**Task**
Go from the first line to the line with "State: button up" and return those lines verbatim, ends included.

**Rows**
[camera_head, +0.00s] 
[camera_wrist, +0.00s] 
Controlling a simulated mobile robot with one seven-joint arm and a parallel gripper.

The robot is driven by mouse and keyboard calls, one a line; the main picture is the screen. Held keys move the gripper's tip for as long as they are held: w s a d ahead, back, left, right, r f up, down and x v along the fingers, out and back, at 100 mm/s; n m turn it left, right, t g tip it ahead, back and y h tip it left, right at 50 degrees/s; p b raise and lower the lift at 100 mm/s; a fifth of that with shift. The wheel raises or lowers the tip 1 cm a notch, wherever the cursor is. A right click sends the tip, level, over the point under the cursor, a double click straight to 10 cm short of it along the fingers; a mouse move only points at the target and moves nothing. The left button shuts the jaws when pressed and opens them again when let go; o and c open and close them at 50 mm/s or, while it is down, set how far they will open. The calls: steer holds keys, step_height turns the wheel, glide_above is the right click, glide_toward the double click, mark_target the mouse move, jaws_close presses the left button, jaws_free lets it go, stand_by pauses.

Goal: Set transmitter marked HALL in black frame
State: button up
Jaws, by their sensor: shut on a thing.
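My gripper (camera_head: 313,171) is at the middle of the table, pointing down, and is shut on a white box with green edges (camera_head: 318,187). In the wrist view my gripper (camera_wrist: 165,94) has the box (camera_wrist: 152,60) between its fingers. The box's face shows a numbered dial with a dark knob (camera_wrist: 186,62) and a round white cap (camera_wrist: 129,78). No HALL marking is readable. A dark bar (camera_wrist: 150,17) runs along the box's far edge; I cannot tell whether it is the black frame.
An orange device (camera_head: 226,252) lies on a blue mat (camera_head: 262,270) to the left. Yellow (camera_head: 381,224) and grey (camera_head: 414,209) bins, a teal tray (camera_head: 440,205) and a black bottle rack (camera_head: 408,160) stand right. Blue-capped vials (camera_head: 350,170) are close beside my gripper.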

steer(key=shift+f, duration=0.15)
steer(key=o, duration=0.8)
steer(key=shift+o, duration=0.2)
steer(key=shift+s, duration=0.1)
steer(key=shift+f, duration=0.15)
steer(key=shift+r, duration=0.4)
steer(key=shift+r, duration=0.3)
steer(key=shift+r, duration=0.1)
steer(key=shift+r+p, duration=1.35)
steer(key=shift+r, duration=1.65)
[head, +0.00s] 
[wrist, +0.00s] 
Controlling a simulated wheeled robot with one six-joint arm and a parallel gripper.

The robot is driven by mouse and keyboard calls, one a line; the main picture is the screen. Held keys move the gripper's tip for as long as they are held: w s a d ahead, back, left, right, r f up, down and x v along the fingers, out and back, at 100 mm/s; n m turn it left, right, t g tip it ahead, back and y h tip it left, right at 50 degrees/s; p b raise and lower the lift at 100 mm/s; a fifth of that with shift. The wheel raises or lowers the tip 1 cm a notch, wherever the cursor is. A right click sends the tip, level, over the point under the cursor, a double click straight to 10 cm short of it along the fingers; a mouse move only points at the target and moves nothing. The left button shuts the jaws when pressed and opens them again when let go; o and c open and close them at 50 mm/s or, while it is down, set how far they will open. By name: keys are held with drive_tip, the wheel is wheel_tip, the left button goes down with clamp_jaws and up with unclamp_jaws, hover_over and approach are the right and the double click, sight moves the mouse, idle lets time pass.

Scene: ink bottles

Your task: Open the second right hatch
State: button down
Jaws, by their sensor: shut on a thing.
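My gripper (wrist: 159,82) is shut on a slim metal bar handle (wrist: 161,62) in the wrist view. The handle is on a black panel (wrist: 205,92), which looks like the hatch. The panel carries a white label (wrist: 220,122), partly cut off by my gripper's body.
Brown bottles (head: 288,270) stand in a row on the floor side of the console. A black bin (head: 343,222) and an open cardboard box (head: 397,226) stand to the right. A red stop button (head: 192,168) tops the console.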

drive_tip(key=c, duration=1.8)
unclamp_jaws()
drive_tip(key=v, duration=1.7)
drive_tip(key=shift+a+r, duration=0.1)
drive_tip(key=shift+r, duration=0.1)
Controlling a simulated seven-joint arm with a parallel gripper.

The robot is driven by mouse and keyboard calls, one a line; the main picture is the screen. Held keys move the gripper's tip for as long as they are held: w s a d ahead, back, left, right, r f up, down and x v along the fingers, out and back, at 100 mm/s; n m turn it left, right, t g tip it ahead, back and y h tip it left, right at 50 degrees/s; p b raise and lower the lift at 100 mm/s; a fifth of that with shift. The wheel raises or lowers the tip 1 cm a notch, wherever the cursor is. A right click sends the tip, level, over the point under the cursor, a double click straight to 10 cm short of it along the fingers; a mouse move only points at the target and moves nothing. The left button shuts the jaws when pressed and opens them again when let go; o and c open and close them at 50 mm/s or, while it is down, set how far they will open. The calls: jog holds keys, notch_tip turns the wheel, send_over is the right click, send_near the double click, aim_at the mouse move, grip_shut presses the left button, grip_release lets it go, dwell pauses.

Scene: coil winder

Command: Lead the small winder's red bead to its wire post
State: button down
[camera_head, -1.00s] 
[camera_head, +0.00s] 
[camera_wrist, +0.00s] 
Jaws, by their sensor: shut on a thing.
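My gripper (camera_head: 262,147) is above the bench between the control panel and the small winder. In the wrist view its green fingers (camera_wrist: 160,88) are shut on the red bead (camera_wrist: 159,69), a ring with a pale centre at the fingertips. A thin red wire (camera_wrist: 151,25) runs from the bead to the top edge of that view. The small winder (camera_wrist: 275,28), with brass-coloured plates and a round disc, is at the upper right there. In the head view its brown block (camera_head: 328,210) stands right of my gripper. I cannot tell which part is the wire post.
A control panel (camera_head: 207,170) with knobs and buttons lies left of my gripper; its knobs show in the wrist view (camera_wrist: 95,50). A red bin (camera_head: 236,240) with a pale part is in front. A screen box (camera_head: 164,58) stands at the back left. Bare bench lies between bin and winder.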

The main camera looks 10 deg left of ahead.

**Finished task**
[camera_head, +0.00s] 
[camera_wrist, +0.00s] 
Controlling a simulated mobile robot with one seven-joint arm and a parallel gripper.

The robot is driven by mouse and keyboard calls, one a line; the main picture is the screen. Held keys move the gripper's tip for as long as they are held: w s a d ahead, back, left, right, r f up, down and x v along the fingers, out and back, at 100 mm/s; n m turn it left, right, t g tip it ahead, back and y h tip it left, right at 50 degrees/s; p b raise and lower the lift at 100 mm/s; a fifth of that with shift. The wheel raises or lowers the tip 1 cm a notch, wherever the cursor is. A right click sends the tip, level, over the point under the cursor, a double click straight to 10 cm short of it along the fingers; a mouse move only points at the target and moves nothing. The left button shuts the jaws when pressed and opens them again when let go; o and c open and close them at 50 mm/s or, while it is down, set how far they will open. The calls: steer holds keys, step_height turns the wheel, glide_above is the right click, glide_toward the double click, mark_target the mouse move, jaws_close presses the left button, jaws_free lets it go, stand_by pauses.

Goal: Set transmitter marked HALL in black frame
State: button up

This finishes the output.